In those days, however, “Ha!” was more likely to mean “I’m going to chop your head off!” than to register enjoyment of a joke.


It was not a good time for jokes.

There was one glimmer of hope. The mysterious vessel Hawker’s Pot was sometimes glimpsed gliding through dark woods, in hermitages, and once in the great hall at Camelot. It dispensed its gifts to those who were most worthy. After it appeared at Camelot, many were the knights of the Round Table who set off on the Quest of Hawker’s Pot. Most were unsuccessful; but a few achieved the Quest and returned to the Court of King Arthur. But to enquiries as to what had been revealed to them – of puns, paragrams and paronomasia -- there was nothing they could say to their King and brother knights except:

Friday 19 June 2009

Pathetic Epithets #2


Poor Rochester tossed and turned and could not sleep. He was a passionate man but once more he was on his own. For where was Jane? (With flipping St John Rivers and his blooming sisters.) And where was Bertha? (On the flaming stairs.)

Tuesday 16 June 2009

Pathetic Epithets #1


Where was everybody? The King was expected at any moment. Lady M wrung her hands in despair. Where were the soldiers? (In the flipping guardroom.) Where were the serving men? (In the blimming wine cellar.) Come to that, where was her husband? (On the blasted heath.)

While we're on the subject ...

... these crows have something to show you.


(Please click on image for larger version.)

(Not hooded crows, I know, but it's an English company acting.)

Thursday 11 June 2009

A brief history of Jokes (Part IV)

The Improbable World of the Unexplained, or The Incredible World of the Unbelievable, or The Unexplained World of the Inexplicable ...


If we meekly accept the knowledge that the Egyptologists serve up to us, ancient Egypt appears suddenly and without transition with a fantastic ready-made supply of jokes. Great gags and endless anecdotes, colossal “I say I say” jokes with tremendous expressive power, splendid streets flanked by magnificent snarky asides, perfect drainage systems, luxurious catchphrases carved out of the living rock, puns of magnificent stature – these and many other wonderful things shot out of the ground, so to speak.

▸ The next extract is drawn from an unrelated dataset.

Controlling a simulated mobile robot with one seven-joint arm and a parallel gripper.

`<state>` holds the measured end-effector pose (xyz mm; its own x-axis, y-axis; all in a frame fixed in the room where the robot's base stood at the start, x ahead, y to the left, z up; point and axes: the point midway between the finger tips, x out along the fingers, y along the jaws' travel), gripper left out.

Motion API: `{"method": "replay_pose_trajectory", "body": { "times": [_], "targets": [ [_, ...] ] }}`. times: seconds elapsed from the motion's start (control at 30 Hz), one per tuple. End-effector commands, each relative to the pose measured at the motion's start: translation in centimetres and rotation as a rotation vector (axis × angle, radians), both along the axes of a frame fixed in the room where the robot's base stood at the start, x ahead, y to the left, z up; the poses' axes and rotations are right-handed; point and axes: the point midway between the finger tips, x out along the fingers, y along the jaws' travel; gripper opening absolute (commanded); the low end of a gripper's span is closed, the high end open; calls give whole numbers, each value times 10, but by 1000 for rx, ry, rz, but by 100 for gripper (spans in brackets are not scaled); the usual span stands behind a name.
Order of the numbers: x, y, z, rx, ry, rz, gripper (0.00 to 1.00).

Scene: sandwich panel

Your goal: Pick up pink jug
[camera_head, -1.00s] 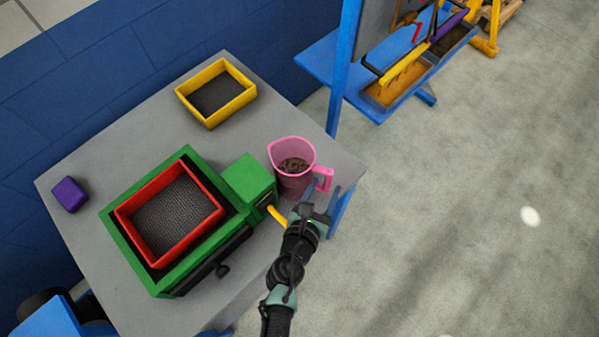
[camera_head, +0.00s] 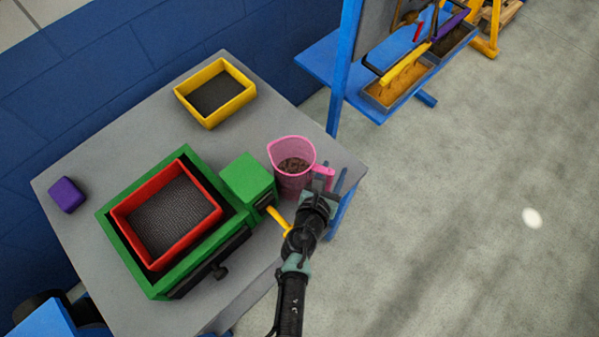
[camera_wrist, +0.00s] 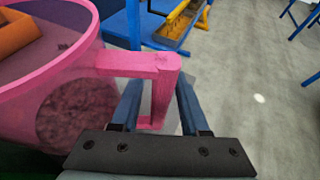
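The pink jug (camera_head: 291,177) stands upright near the right edge of the grey table, with brown contents inside. Its handle (camera_wrist: 163,88) points right, and in the wrist view it reaches between the fingers of my gripper (camera_wrist: 158,105). My gripper (camera_head: 331,184) is open, with one blue finger on each side of the handle's upright part. The jug's body (camera_wrist: 75,105) fills the left of the wrist view. I cannot tell whether a finger touches the handle.
A green box machine (camera_head: 250,178) with a yellow lever (camera_head: 279,221) stands left of the jug. It holds a red tray (camera_head: 130,227). A yellow tray (camera_head: 184,103) and a purple block (camera_head: 67,195) lie on the table. A blue stand (camera_head: 345,75) is behind the table's right corner.

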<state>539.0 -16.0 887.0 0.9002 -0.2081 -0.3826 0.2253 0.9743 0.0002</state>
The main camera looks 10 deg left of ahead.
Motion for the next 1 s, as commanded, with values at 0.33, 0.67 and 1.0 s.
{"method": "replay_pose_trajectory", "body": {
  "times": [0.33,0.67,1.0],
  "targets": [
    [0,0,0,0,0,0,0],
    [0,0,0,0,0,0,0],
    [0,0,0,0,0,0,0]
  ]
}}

But there are too many problems connected with the technology of the ancient Egyptian joke-builders and no genuine solutions. How did the people of a primitive civilisation gain the knowledge to crack such awesome jokes? Why did they transport the material for their jokes over such vast distances? When it comes to that, how was this material cut out of the quarries, without ever having the appearance of being laboured? And then how were these colossal jokes set up and seamlessly joined together to the eight millionth of a millimetre?

Of course, there is a wealth of explanations for anyone to choose from, including, naturally, the labour of many hundreds of thousands of Egyptian slaves. But none of these explanations stand up to a critical examination! The fact remains that no modern joke-maker, even with the resources of reference books from the local library, could knock out a joke quite like the best of the Egyptians.

Is it really too much to suppose that the ancient Egyptians and others of their ilk gained their knowledge from visitors from space? Again and again we find evidence of the cultures of primitive societies receiving inexplicable boosts in antiquity. Mysterious artefacts that can only be explained as apparatus for jokes abound. (The archaeologists, of course, have other explanations.) But let us look at the evidence with open eyes. What are we to make of formations of vitrified rock in Peru, witness surely to a cataclysmic joke in pre-history? Of accounts of ancient cities destroyed by flashes of blinding wit, and of others sinking beneath the waves, fraught with punning? Of the statues on Easter Island, with their famously long faces? Or, the most significant fact of all, that in the art of primitive people from places as far between as North America and Sweden, Patagonia and the Sahara, we find carved again and again those symbols – the bed-warming pan, the cufflinks, the coddled egg– associated with that mysterious planet, Hawker’s Pot?

(note: paragraphs 1-3 and parts of paragraph 4 are adapted from Chapter 3 "The Improbable World of the Unexplained" in Chariots of the Gods? by Erich von Daniken)

Wednesday 10 June 2009

Byzantine


Emperor Constantine XI, the last emperor of Byzantium, stood on a balcony looking westwards over the Bosporus. He sighed. “Sooner or later,” he said, “they will rediscover the lost arts and sciences of Greece and Rome. The invention of moveable metal type will mean that ideas will spread faster than anything we can imagine. Meanwhile, exploration overseas will increase prosperity and lead to a new sense of man’s place in the world.”
“Yes,” replied the Archimandrite, sadly, “it’s an Occident waiting to happen.”